Tippetts denies fraud
Former Grand Junction Regional Airport Aviation Director Rex Tippetts denies allegations of wide-ranging fraud against him contained in a civil lawsuit filed by a former airport employee and rejects claims the employee was fired after threats to expose fraud.
Tippetts’ lawyers have asked U.S. District Judge R. Brooke Jackson to order the Grand Junction Regional Airport Authority to indemnify Tippetts. That would mean the Airport Authority would pay all of Tippetts’ attorney fees, court costs and other damages incurred from the lawsuit filed Dec. 18 by former airport Security Director Donna VanLandingham.
Tippetts’ response to the lawsuit points a finger at his former employer, arguing Tippetts can’t be sued under the Colorado Governmental Immunity Act for acts performed under the scope of Tippetts’ airport employment.
“Defendant Airport Authority is the real party in interest in this civil action, not Defendant Tippetts individually,” reads an answer filed on Friday in U.S. District Court by Grand Junction attorney Harry Griff.
The Denver law firm representing the Airport Authority filed a motion Friday seeking an extension of time until March 4 to formally respond to the VanLandingham lawsuit.
The motion hadn’t been ruled on as of Monday.
Vanlandingham’s lawsuit alleged her firing on Jan. 5, 2011, was retaliation for her “refusal to obey orders of Tippetts to perpetuate a fraud he was committing” against the Federal Aviation Administration.
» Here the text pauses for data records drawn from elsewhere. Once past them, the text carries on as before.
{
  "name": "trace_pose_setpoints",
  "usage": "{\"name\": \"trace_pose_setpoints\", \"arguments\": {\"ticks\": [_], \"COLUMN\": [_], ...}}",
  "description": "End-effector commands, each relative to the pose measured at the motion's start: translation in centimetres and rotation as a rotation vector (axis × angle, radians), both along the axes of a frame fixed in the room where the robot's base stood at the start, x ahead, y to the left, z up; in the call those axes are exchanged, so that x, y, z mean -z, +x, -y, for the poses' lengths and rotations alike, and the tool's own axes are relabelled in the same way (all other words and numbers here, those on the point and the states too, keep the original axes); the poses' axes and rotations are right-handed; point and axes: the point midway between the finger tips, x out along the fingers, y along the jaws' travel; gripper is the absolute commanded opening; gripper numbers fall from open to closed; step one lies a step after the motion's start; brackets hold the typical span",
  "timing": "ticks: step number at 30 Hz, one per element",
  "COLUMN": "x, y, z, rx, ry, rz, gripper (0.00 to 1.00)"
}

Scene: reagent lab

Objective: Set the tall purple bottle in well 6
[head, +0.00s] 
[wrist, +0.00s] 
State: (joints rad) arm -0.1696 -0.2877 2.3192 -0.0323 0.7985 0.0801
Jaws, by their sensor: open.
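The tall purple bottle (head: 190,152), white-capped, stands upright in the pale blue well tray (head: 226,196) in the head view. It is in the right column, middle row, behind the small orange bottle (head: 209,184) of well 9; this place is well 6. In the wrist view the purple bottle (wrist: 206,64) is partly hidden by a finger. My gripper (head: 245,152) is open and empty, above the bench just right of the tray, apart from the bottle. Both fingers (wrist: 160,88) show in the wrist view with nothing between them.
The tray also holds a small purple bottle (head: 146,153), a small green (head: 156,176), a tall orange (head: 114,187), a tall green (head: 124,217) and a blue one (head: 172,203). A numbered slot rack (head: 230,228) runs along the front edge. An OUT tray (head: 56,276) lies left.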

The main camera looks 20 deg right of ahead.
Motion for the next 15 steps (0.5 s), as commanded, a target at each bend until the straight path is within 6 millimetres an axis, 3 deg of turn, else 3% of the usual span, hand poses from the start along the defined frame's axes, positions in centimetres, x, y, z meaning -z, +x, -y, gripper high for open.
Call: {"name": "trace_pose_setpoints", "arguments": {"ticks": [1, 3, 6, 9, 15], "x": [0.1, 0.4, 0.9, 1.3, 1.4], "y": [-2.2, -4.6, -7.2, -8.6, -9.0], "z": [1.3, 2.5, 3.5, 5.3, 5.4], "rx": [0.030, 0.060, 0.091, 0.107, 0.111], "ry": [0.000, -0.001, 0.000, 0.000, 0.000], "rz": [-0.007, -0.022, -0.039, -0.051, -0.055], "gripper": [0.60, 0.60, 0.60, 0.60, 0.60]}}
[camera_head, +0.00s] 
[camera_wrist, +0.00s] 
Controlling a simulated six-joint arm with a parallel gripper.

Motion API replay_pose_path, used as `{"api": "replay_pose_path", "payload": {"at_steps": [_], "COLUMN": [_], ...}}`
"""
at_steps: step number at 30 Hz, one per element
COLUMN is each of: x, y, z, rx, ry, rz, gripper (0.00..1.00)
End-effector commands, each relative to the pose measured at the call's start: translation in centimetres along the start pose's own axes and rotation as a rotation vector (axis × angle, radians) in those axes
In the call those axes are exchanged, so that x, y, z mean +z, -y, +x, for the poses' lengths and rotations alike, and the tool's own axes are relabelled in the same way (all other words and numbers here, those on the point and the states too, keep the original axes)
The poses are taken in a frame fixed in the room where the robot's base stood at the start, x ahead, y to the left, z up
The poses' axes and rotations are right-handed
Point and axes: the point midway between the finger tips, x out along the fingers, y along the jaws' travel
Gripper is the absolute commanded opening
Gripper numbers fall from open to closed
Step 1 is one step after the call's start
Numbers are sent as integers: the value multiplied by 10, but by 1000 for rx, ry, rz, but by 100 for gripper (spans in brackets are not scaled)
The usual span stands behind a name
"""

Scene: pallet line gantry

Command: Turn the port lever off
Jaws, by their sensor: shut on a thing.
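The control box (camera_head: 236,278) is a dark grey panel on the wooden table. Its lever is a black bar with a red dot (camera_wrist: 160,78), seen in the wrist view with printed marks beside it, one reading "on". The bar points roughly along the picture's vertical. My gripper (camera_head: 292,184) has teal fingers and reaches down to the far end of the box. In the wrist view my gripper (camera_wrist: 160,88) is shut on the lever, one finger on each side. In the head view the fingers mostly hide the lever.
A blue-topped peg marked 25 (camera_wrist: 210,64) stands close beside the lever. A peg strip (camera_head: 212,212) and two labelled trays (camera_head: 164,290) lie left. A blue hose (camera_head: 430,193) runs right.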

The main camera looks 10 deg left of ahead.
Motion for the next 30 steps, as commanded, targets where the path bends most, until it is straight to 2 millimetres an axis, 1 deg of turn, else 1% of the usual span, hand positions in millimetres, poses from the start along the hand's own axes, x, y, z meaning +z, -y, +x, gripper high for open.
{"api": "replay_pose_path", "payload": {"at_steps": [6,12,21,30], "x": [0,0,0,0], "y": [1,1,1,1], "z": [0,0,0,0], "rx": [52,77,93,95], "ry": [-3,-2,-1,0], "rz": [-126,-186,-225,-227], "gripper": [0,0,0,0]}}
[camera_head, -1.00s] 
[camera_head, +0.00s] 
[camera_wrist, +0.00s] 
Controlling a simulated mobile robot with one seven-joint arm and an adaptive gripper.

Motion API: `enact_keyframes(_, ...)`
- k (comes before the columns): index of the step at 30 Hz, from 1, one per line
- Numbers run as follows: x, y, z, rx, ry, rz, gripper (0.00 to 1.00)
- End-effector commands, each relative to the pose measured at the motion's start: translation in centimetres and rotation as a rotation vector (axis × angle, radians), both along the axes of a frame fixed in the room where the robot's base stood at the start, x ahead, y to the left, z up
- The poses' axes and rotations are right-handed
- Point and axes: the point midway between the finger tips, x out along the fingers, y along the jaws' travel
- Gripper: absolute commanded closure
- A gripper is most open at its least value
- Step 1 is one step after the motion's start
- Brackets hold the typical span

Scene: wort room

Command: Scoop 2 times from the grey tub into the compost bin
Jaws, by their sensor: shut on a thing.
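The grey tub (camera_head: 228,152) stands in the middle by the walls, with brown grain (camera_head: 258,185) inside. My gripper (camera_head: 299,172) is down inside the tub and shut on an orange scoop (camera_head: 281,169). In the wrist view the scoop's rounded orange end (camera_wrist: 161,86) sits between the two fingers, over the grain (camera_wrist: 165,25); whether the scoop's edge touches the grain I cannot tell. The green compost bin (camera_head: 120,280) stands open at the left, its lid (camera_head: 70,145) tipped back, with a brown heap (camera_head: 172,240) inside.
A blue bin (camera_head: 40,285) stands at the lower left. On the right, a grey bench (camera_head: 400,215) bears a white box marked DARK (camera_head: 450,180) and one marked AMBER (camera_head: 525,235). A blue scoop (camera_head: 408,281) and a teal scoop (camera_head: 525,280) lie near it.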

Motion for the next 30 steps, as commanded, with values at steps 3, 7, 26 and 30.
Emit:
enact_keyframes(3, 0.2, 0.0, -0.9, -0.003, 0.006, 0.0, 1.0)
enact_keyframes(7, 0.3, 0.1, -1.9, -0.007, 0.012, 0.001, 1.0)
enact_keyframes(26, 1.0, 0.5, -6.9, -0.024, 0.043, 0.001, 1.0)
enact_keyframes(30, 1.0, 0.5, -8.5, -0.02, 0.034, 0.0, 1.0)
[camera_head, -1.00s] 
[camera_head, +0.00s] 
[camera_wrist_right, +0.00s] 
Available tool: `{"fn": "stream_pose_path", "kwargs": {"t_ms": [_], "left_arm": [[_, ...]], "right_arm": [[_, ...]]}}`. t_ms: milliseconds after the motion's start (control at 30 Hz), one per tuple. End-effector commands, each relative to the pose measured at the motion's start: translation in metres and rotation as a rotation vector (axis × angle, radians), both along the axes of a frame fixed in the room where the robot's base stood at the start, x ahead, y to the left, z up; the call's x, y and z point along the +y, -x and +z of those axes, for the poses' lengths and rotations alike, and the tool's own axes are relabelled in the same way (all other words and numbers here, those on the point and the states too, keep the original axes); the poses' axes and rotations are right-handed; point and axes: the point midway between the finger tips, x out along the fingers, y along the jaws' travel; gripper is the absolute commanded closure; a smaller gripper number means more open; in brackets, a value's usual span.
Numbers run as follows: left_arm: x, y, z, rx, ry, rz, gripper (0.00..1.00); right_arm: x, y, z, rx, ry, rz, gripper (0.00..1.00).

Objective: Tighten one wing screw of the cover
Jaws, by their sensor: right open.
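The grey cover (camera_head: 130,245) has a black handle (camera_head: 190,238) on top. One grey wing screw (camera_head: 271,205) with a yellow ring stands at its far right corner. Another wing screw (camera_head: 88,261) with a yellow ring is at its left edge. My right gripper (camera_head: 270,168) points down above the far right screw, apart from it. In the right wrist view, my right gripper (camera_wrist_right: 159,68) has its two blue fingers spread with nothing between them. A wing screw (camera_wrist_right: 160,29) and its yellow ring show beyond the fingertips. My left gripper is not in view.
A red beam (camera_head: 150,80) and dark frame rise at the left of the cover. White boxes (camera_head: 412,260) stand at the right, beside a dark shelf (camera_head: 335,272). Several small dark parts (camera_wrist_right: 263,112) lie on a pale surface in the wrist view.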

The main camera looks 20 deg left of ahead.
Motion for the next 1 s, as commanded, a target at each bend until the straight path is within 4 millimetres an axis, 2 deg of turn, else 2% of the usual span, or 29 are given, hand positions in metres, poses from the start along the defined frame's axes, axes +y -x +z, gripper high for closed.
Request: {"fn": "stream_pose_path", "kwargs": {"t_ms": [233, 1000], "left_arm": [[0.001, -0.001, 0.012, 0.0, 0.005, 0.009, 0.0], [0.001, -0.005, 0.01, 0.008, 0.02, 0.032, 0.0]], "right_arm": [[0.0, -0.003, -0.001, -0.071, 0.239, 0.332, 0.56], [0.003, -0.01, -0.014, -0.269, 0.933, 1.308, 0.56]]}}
In the lawsuit, she claimed knowledge about or possession of documents indicating that Tippetts falsified reasons to build a fence around the airport perimeter; rewarded certain bidders to have an “inside track” on purchases and projects; conspired with airport board members to allow purchases of “used” airport equipment at low prices; purchased items for the airport that ended up used for personal benefit and awarded contracts to family members of the Airport Authority board.
Without elaboration, Tippetts’ filing on Friday denied each of those allegations.
The response claims VanLandingham, an at-will employee who was subject to termination with or without cause, was notified of her termination Jan. 5, 2011, “pursuant to a reorganization of the airport staff, pursuant to which another Airport Authority employee was also being laid off.”
“Plaintiff’s separation from employment had nothing to do with a concern that she was aware of any impropriety at the Airport, because, at the time of her separation, neither Defendant Tippetts, nor the Airport Authority’s Board of Commissioners, were aware of any concerns of the federal or state government as to the Airport’s operations, nor had the Plaintiff brought any such concerns to the attention of Defendant Tippetts or the Airport Authority’s Board of Commissioners,” the response reads.
VanLandingham alleged that Tippetts offered a “take-it-or-leave-it” separation agreement in which she pledged not sue the Airport Authority or its employees. VanLandingham signed it, the lawsuit alleges, under threat she wouldn’t get seven weeks of accrued paid off-time, worth $8,153, if she refused.
The lawsuit alleges she was never paid those monies, despite signing the agreement.
Tippetts’ response, however, claims VanLandingham was paid accrued salary and off-time on Jan. 5, 2011, the date of her separation.
Agents of the FBI and U.S. Department of Transportation on Nov. 6 raided Airport Authority offices. Records associated with matter are under seal, but authorities acknowledged the investigation is focused on fraud allegations involving airport administration. Tippetts was fired by the airport board Dec. 17. The Daily Sentinel learned the FBI seized pickup trucks belonging to former board Chairman Denny Granum and Tippetts on Jan. 13 and 14, respectively.